Note: the traverse_ method is used here since the actual result of the traversal is not used. The full return type would be Nested[State[Boolean, *], Const[Int, *], List[Unit]], and that List[Unit] is not very useful. Instead, traverse_ replaces it with Unit.

Putting it together

In reality, it is a requirement to also accumulate the easy line and character counts. To do this in one pass, we need a composite Applicative that counts lines, words, and characters.

This is a mechanical exercise utilising another piece of Cats machinery called Tuple2K. This is a tuple acting at kind * -> *, but the executive summary is that it provides a composite Applicative for a pair of Applicatives. In this case, we need a 3-part tuple. There is no such thing, but it can be emulating by nesting Tuple2Ks: Tuple2K[Tuple2K[A, B], C].

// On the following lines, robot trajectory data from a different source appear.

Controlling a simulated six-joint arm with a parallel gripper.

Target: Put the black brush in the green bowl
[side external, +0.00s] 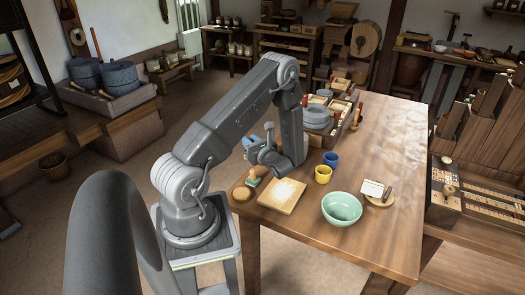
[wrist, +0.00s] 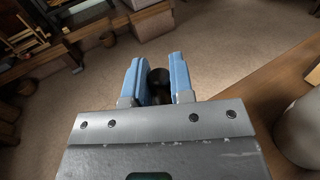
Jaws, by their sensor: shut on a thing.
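My gripper (side external: 257,138) is raised over the left edge of the wooden table in the side view, its blue fingers pointing away from the table. In the wrist view the two blue fingers (wrist: 157,62) are shut on a dark, rounded thing, the black brush (wrist: 158,76). Only part of the brush shows there; I cannot make it out clearly in the side view. The green bowl (side external: 342,219) stands upright on the front part of the table, looks empty, and is well to the right of my gripper. It is not in the wrist view.
A wooden board (side external: 282,196), a teal-handled stamp-like tool (side external: 252,178) and a round tan piece (side external: 241,194) lie near the left edge. Yellow (side external: 323,174) and blue (side external: 331,160) cups stand behind the bowl. A small round tray (side external: 381,201) is right of it. The table's right side is clear.

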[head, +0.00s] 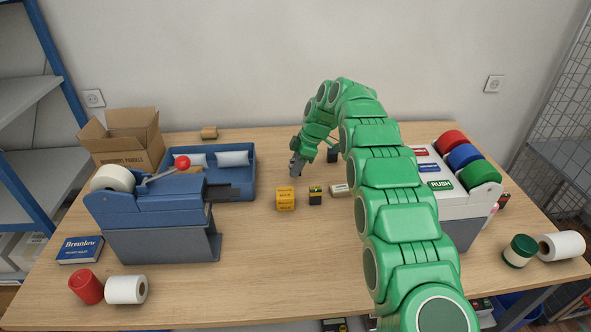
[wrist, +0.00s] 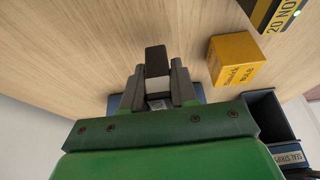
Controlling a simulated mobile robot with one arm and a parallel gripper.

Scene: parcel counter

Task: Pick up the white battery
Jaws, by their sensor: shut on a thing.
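My gripper (head: 295,168) is above the middle of the table, pointing down. In the wrist view my gripper (wrist: 157,88) is shut on a small block, the white battery (wrist: 158,78), with a white part between the fingers and a dark part beyond them. The fingers hide its sides. In the head view the held battery is too small and covered to make out clearly. A yellow box (head: 285,198) stands in front of the gripper, apart from it, and also shows in the wrist view (wrist: 235,58).
A black and yellow block (head: 316,195) and a pale block (head: 339,190) stand right of the yellow box. A dark item (head: 332,155) is behind. A blue tray (head: 247,186) lies left, beside the tape dispenser (head: 150,215).

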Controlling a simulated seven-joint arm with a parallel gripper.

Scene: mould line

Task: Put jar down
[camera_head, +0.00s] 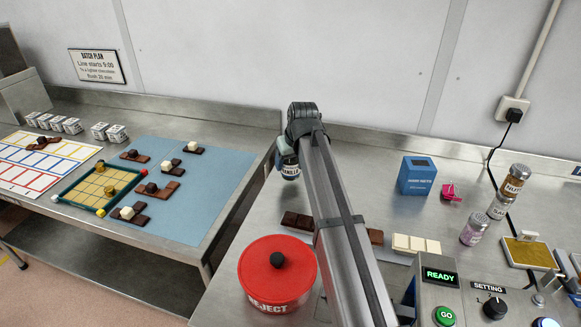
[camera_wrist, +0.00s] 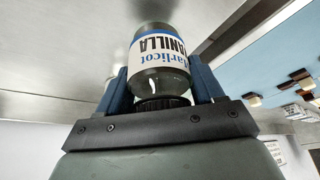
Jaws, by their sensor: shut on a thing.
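The jar (camera_head: 290,170) has a blue and white label reading VANILLA and shows below the end of my arm in the head view. In the wrist view the jar (camera_wrist: 157,62) sits between the two blue fingers of my gripper (camera_wrist: 160,82), with its dark lid toward the palm. My gripper is shut on the jar. In the head view the arm hides most of the gripper. The jar is near the left edge of the right-hand steel table (camera_head: 342,180). I cannot tell whether its base touches the table.
A red REJECT pot (camera_head: 277,274) stands in front. Dark chocolate (camera_head: 297,221) and white chocolate (camera_head: 416,244) bars lie on the table. A blue box (camera_head: 417,176) and several jars (camera_head: 473,229) stand to the right. A blue mat (camera_head: 200,165) is on the left table. Steel around the jar is bare.

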The full horror, with Scala type inference assistance liberally applied, follows

    def countChars[A](c: Char): Const[Int, A] =
      Const.of(1)
  
    def countLines[A](c: Char): Const[Int, A] =
      Const.of[A](if (c == '\n') 1 else 0)
  
    def run(input: List[Char]): (Int, Int, Int) = {
      val Tuple2K(
        Tuple2K(chars: Const[Int, Unit], lines: Const[Int, Unit]),
        words: Nested[State[Boolean, *], Const[Int, *], Unit]
      ) =
        input.traverse_ {
          c =>
            val charsAndLines: Tuple2K[Const[Int, *], Const[Int, *], Unit] =
              Tuple2K[Const[Int, *], Const[Int, *], Unit](
                countChars[Unit](c),
                countLines[Unit](c)
              )
  
            Tuple2K[Tuple2K[Const[Int, *], Const[Int, *], *], Nested[
              State[Boolean, *],
              Const[Int, *],
              *
            ], Unit](
              charsAndLines,
              countWords[Unit](c)
            )
        }
  
      (lines.getConst, words.value.runA(false).value.getConst, chars.getConst)
    }

    println(run(chars))

Conclusion

Would you write word count this way? Probably not. But it does illustrate how a reasonable understanding of typeclass derivation and some lateral thinking can provide alternative solutions, perhaps even a solution where no straightforward approach was feasible.